One who has never been in combat – or caught in a war zone as a civilian – cannot imagine what it is like. Watching all the movies and listening to all the stories available provides only a faint hint of what happens. And even if the hint is a strong one, it cannot begin to produce the emotions and trauma of actually being in the middle of it.
I don’t have to imagine. I was there. War slapped me full in the face when I served thirteen months as a U.S. Marine Corps engineer officer in Vietnam. I arrived in Phu Bai four months after the 1968 Tet offensive. Entering the once-beautiful coastal city of Hue, I saw a city in utter ruins with children (most probably orphans) scampering from garbage heap to garbage heap trying to find some food scraps while hoping to escape being caught in the ongoing crossfire. To repeat myself, you can understand the words just written. . . but you really cannot imagine.

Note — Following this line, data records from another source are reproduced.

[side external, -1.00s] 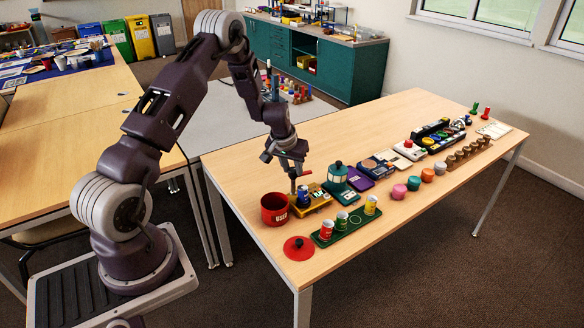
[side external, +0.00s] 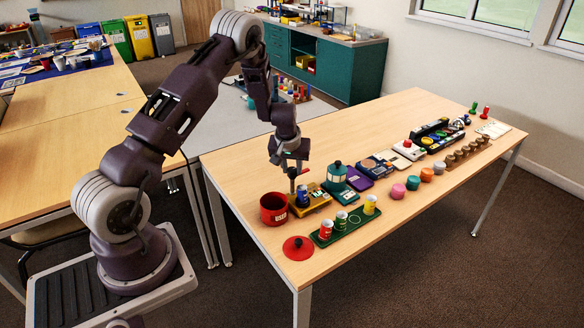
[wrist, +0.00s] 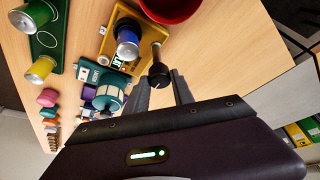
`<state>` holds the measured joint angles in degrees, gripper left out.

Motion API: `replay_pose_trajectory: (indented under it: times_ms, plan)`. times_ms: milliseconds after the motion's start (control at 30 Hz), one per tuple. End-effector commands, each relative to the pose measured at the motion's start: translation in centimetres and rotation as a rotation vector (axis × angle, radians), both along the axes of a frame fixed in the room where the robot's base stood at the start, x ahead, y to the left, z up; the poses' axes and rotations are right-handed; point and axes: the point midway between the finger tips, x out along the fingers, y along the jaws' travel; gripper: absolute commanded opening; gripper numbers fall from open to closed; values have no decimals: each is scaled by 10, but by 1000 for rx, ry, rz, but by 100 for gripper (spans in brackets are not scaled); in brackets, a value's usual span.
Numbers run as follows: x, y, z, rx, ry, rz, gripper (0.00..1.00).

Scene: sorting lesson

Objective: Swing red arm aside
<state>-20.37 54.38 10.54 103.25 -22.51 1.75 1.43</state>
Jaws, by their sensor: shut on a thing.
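The yellow-based stand (side external: 318,202) sits near the table's left end and holds a blue can (side external: 303,196), which also shows in the wrist view (wrist: 128,40). A post with a black knob (wrist: 158,74) rises from the stand's side. A short red piece (side external: 303,171) shows at the post top in the side view, just under my gripper (side external: 291,165). In the wrist view my gripper (wrist: 160,82) has its fingers on either side of the knob, shut on it. The fingers partly hide the contact, and the red arm's full length cannot be made out.
A red pot (side external: 274,209) stands close on the left of the stand, with a red lid (side external: 298,248) in front. A green tray (side external: 347,229) of small cans lies in front. A teal lantern-like device (side external: 337,176) stands close on the right. Bare table lies behind.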

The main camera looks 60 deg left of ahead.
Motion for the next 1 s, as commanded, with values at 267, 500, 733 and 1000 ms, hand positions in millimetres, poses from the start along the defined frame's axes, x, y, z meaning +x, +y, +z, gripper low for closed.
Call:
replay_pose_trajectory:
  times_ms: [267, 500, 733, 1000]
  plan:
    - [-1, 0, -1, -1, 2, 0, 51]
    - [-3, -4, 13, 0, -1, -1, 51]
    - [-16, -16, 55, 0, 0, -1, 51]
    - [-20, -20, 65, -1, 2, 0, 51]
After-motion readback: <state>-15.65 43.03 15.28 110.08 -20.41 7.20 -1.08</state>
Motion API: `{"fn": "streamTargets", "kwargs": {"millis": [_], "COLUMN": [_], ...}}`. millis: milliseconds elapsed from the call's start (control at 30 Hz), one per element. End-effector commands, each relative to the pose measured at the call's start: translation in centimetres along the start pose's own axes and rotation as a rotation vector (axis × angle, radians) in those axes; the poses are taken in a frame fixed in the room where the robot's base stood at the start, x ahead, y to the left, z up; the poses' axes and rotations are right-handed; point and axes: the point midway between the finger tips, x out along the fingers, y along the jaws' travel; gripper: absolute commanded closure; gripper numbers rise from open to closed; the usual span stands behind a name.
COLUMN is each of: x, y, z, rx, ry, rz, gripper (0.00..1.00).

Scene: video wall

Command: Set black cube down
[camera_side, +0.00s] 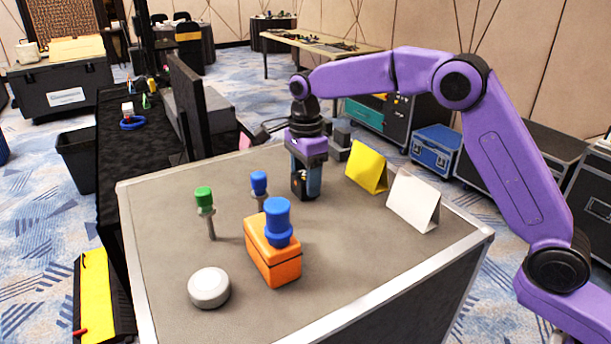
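My gripper (306,182) points straight down over the back middle of the grey table. The black cube (298,184) is between its fingers, low at the tabletop, and the fingers appear closed on it. One finger partly covers the cube. I cannot tell whether the cube's underside touches the table.
Left and in front of my gripper stand an orange box (272,262) with a blue knob-shaped piece (278,220) on top, a green-topped post (205,200), a blue-topped post (259,184) and a white round puck (209,288). Yellow (367,167) and white (412,202) folded cards stand at right.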

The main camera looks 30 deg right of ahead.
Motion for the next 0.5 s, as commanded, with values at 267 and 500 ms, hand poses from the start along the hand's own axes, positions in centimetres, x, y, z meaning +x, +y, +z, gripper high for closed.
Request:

In the Vietnam debacle 58,000+ Americans died, and another 300,000 were wounded, some 20,000 permanently disabled. Estimates for Vietnamese killed are 2-3 million.
Wars are not actually fought by the politicians who send men and women to kill and die. The great majority of those vote to go to war have never served in the military and will not have to participate themselves. They can pine and pray and agonize till the cows come home . . . they still cause mayhem and death on a cataclysmic scale.
While I realize that there are situations (Nazi Germany) where war appears to be the last resort . . . the key words are “last resort.” Humanity needs to abolish war as a way of settling problems or getting what one wants. In war zones, every Friday is a bad one. When everybody realizes that, it will truly be a good Friday.